Qui connaît les femmes au foyer ? La littérature scientifique sur les femmes qui n’exercent pas d’emploi rémunéré, c’est un vrai désert. « Les femmes en âge de travailler passant l’essentiel de leur existence au foyer font figure de catégorie résiduelle. Cette prétendue marginalité explique, au moins pour partie, que leur expérience et la recherche de leurs motivations soient largement évacuées des analyses proposées par la littérature sociologique », écrit Dominique Maison, auteure d’une thèse sur le sujet [1].

On compte 13 millions de femmes « inactives » [2] de plus de 15 ans, mais parmi elles, il y a des étudiantes et des retraitées. L’Insee ne publie même pas directement le nombre de femmes au foyer d’âge actif, mais on peut tenter de l’approcher. Selon les données du recensement de 1999, on enregistrait 2,2 millions de femmes sans activité professionnelle parmi les ménages comprenant au moins un couple (hors retraités et autres inactifs). Plus récemment, en 2005, on comptait 2,9 millions de femmes inactives non étudiantes parmi les moins de 55 ans [3] .

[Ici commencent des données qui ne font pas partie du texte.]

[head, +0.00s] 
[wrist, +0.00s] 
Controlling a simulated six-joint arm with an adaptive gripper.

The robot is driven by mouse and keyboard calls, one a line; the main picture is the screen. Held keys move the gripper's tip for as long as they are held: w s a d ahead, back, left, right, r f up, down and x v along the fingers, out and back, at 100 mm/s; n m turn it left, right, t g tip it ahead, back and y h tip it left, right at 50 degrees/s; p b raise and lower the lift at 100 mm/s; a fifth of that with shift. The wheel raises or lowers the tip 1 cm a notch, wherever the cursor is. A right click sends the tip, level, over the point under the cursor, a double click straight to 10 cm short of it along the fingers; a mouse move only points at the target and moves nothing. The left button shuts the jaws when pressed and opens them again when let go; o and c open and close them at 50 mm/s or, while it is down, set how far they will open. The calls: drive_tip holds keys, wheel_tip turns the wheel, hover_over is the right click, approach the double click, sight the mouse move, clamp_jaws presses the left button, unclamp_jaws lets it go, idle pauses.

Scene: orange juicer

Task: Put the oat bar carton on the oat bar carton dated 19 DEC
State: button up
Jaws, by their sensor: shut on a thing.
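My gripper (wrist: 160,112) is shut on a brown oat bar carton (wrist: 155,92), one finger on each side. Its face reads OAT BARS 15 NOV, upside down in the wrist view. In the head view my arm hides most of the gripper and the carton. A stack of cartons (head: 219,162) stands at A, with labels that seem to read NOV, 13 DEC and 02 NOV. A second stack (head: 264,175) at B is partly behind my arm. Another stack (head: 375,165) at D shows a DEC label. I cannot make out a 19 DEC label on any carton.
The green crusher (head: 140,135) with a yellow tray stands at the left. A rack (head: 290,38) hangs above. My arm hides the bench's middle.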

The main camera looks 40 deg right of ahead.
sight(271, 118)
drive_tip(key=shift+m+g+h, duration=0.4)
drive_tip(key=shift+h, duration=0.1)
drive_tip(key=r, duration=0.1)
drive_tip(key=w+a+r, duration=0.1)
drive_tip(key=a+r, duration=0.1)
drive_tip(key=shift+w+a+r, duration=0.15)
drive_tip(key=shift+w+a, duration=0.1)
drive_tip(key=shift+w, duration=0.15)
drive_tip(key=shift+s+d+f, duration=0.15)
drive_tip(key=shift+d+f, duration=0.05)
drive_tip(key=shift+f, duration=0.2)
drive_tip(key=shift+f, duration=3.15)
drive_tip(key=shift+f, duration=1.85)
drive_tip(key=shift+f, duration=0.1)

Ces femmes au foyer détonnent dans une société centrée sur le travail. Elles constituent le symbole du modèle dépassé de la France des années 50 et 60, quand l’homme rapportait le fruit de son travail et la femme gérait la maison. « En ne se »réalisant« pas sur le marché du travail, les femmes au foyer prennent le risque d’une forte disqualification, tant personnelle que sociale », écrit Dominique Maison. Il leur est difficile, en société, de se définir une place.

Pourtant, ces « inactives » ne passent pas leur temps dans l’oisiveté ; elles ont aussi une vie active même si c’est hors de l’univers professionnel. L’utilisation du temps dégagé diffère selon les catégories sociales, mais aussi selon l’écart de ressources entre les conjoints (revenu, diplôme, etc.). Les femmes des catégories populaires ou celles qui ont le plus d’écart avec leur mari sont davantage tournées vers les activités domestiques. Les femmes les plus diplômées s’investissent davantage dans la vie sociale hors de la maison.

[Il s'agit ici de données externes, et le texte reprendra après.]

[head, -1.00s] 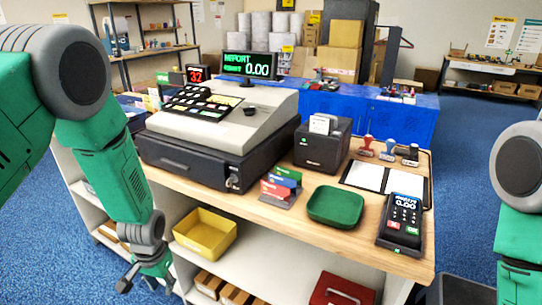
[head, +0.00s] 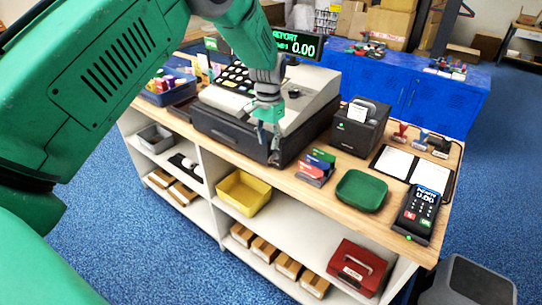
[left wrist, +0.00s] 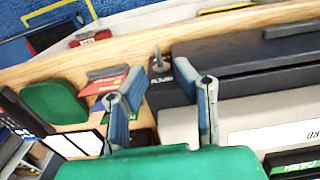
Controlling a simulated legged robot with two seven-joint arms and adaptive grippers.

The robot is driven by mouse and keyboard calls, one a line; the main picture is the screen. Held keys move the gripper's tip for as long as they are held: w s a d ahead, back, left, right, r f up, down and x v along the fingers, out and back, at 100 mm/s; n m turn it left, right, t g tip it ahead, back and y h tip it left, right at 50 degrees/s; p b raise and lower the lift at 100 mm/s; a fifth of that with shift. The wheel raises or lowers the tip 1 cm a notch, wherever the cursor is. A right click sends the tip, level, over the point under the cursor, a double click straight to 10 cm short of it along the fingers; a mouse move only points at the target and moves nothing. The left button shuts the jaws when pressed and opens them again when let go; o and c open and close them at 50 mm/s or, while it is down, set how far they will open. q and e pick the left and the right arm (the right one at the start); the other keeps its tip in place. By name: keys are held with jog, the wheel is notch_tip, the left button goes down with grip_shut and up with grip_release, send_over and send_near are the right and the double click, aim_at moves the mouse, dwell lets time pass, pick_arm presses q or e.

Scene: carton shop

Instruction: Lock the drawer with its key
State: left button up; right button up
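The dark cash drawer (head: 228,134) sits under the grey register on the wooden counter, and its front looks closed. In the left wrist view the drawer front (left wrist: 250,57) runs along the upper right. A small grey key (left wrist: 158,64) stands out at the lock, near the drawer's end. In the head view my left gripper covers the lock area and I cannot make out the key. My left gripper (head: 269,142) points down in front of the drawer's right end. In the left wrist view its fingers (left wrist: 160,84) are apart, with the key seen in the gap beyond them. My right gripper is not in view.
A card holder (head: 316,168), a green tray (head: 361,190), a card terminal (head: 417,212) and a black printer (head: 359,130) stand right of the drawer. A yellow bin (head: 243,193) and a red box (head: 357,267) sit on the shelf below. The blue floor in front is clear.

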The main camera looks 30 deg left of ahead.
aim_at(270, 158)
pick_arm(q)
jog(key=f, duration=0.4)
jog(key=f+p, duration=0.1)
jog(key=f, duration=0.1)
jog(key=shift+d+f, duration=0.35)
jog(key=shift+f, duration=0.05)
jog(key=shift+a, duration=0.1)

L’auteure de l’étude montre les bénéfices de ce qui constitue, pour certaines, un véritable choix de vie. Cela ne l’empêche pas d’en souligner les limites. Pour une partie des femmes, rester au foyer est une contrainte qui peut être liée aux politiques destinées à organiser leur retrait du monde du travail par le biais d’allocations. Compte tenu des faibles niveaux de salaires et des conditions de travail, on comprend que certaines - notamment les moins qualifiées - préfèrent toucher une allocation qui peut atteindre 530 euros mensuels plutôt que de travailler pour des rémunérations souvent inférieures au Smic.

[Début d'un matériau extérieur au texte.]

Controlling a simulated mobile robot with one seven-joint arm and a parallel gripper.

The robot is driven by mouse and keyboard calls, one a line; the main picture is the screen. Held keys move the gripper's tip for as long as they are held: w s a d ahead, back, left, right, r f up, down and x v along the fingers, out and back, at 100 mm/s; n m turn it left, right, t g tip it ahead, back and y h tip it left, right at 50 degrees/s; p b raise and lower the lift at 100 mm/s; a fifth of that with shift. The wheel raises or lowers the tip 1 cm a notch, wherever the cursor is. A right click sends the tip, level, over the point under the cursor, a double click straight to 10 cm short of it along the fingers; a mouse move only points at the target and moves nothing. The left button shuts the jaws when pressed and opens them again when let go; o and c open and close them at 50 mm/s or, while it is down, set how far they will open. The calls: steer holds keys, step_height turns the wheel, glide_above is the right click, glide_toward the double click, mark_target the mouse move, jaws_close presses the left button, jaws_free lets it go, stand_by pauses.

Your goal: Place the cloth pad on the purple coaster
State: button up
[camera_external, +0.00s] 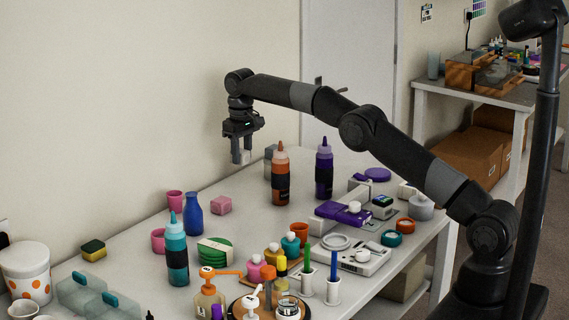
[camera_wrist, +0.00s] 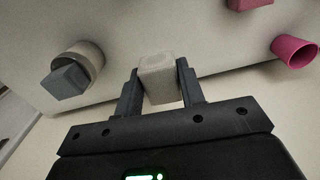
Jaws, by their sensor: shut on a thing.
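My gripper (camera_external: 241,152) is raised well above the back of the table, pointing down. It is shut on a pale beige block, the likely cloth pad (camera_wrist: 158,78), whose lower face shows between the fingers in the wrist view. The coaster is not visible in the wrist view.
An orange bottle (camera_external: 280,175) and a purple bottle (camera_external: 324,168) stand between my gripper and the coaster. A grey block (camera_wrist: 66,82) is by a round beige thing (camera_wrist: 92,57). A pink cube (camera_external: 221,205) and a blue bottle (camera_external: 193,218) are nearer the camera.

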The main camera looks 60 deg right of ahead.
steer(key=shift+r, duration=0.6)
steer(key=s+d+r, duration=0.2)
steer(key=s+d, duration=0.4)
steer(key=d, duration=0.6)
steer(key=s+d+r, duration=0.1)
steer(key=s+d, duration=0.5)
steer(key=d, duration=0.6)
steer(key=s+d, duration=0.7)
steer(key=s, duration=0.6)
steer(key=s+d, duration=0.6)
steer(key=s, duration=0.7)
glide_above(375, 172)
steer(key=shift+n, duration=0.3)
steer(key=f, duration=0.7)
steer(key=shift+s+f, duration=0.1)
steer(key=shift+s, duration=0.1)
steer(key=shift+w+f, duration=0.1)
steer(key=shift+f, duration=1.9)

Ce mode de vie comporte deux risques majeurs. Le premier est l’éloignement du monde du travail qui, au fil du temps, rend de plus en plus hypothétique un éventuel retour dans l’emploi. Le second, notamment pour les femmes les moins qualifiées, est la rupture du lien du couple. La dépendance envers celui qui travaille peut projeter rapidement dans la pauvreté, en l’absence d’autres soutiens. « Le délitement [des relations conjugales] constitue un des meilleurs stimulants à la reprise d’activité », note Dominique Maison.

Photo / © stefanolunardi - Fotolia.com


[1« Femmes au foyer. Expériences sociales », par Dominique Maison, Dossier d’étude n° 92, mai 2007, Cnaf. Disponible sur www.cnaf.fr

[2Par opposition aux actives, celles qui ont un emploi ou sont au chômage.

[3Donnée qui intègre peu de retraitées mais inclut des personnes inactives car handicapées ou malades.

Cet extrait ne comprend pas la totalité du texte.